I will not spoil, by abstracting, the magnificent following history of Robert Guiscard, the most wonderful soldier of that or any other time: I leave you to finish it for yourselves, only asking you to read together with it, the sketch, in Turner's history of the Anglo-Saxons, of Alfred's long previous war with the Norman Hasting; pointing out to you for foci of character in each contest, the culminating incidents of naval battle. In Guiscard's struggle with the Greeks, he encounters for their chief naval force the Venetian fleet under the Doge Domenico Selvo. The Venetians are at this moment undoubted masters in all naval warfare; the Normans are worsted easily the first day,—the second day, fighting harder, they are defeated again, and so disastrously that the Venetian Doge takes no precautions against them on the third day, thinking them utterly disabled.
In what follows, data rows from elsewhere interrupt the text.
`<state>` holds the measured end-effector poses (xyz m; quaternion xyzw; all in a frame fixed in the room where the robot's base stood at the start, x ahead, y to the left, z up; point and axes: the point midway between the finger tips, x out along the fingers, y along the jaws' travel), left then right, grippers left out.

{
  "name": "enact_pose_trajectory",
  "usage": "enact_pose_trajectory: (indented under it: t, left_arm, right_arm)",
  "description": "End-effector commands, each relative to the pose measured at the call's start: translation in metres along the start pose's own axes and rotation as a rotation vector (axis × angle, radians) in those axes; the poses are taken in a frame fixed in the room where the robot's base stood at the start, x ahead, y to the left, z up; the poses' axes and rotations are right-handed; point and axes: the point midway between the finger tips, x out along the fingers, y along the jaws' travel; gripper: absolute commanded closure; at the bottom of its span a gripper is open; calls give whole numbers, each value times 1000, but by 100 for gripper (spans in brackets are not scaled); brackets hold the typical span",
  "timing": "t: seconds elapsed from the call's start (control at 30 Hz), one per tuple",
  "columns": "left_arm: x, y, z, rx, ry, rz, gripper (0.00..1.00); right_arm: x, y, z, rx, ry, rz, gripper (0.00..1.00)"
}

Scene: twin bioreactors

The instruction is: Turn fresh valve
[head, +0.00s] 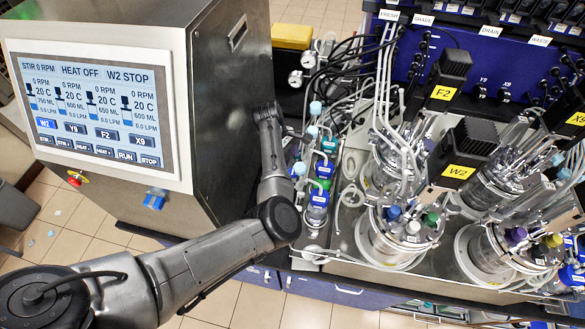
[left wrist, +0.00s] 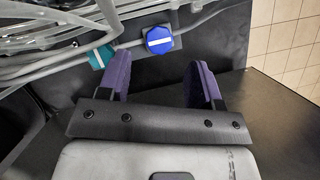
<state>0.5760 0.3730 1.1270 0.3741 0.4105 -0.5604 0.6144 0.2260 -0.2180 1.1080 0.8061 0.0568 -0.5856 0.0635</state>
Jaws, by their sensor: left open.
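My left gripper (left wrist: 158,62) shows in the left wrist view with its two purple fingers wide apart and nothing between their pads. A blue valve handle (left wrist: 160,39) with a white stripe sits on a grey tube just beyond the fingertips, roughly centred on the gap and apart from the fingers. A teal handle (left wrist: 101,57) with a white stripe is left of the left finger. No label shows which handle is the fresh valve. In the head view my left arm reaches along the cabinet's right side; its fingers cannot be made out there. My right gripper is not seen.
The control cabinet (head: 232,120) with its screen (head: 95,105) stands close left of my arm. Bottles (head: 318,200), glass vessels (head: 392,235) and tubing crowd its right. A "FRESH" label (head: 389,15) is on the back rack. Grey tubes (left wrist: 60,70) run left of the gripper.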

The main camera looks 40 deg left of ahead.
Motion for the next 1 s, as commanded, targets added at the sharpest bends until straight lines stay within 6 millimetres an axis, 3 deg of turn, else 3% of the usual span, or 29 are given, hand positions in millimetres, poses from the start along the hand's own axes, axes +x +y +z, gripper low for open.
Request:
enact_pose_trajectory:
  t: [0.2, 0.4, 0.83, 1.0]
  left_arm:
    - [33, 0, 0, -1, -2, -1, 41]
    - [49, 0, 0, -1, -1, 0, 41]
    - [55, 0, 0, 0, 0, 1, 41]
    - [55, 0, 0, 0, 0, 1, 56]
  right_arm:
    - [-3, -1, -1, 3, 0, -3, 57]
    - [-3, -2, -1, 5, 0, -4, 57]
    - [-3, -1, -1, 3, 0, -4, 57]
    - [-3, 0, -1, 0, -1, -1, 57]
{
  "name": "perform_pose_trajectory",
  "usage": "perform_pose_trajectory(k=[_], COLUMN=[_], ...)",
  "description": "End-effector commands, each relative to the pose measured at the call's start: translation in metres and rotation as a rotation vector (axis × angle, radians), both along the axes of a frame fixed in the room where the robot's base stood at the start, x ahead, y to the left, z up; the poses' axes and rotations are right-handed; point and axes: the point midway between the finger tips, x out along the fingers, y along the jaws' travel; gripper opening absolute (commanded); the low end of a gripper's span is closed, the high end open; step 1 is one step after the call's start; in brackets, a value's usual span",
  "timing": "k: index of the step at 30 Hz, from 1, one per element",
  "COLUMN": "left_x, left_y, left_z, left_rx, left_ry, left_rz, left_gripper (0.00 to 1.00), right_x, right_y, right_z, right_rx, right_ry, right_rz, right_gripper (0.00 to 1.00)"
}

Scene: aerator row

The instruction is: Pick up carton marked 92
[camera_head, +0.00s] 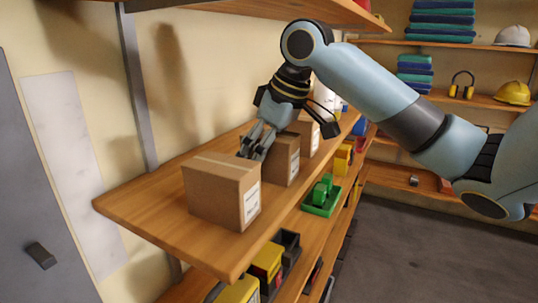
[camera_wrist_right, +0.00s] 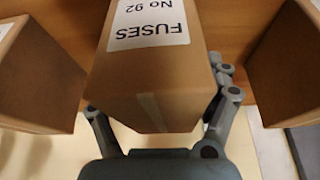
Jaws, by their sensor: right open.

Guiscard attacks him again on the third day, with the mere wreck of his own ships, and defeats the tired and amazed Italians finally!

The sea-fight between Alfred's ships and those of Hasting, ought to be still more memorable to us. Alfred, as I noticed in last lecture, had built war ships nearly twice as long as the Normans', swifter, and steadier on the waves. Six Norman ships were ravaging the Isle of Wight; Alfred sent nine of his own to take them. The King's fleet found the Northmen's embayed, and three of them aground. The three others engaged Alfred's nine, twice their size; two of the Viking ships were taken, but the third escaped, with only five men! A nation which verily took its pleasures in its Deeds.

But before I can illustrate farther either their deeds or their religion, I must for an instant meet the objection which I suppose the extreme probity of the nineteenth century must feel acutely against these men,—that they all lived by thieving.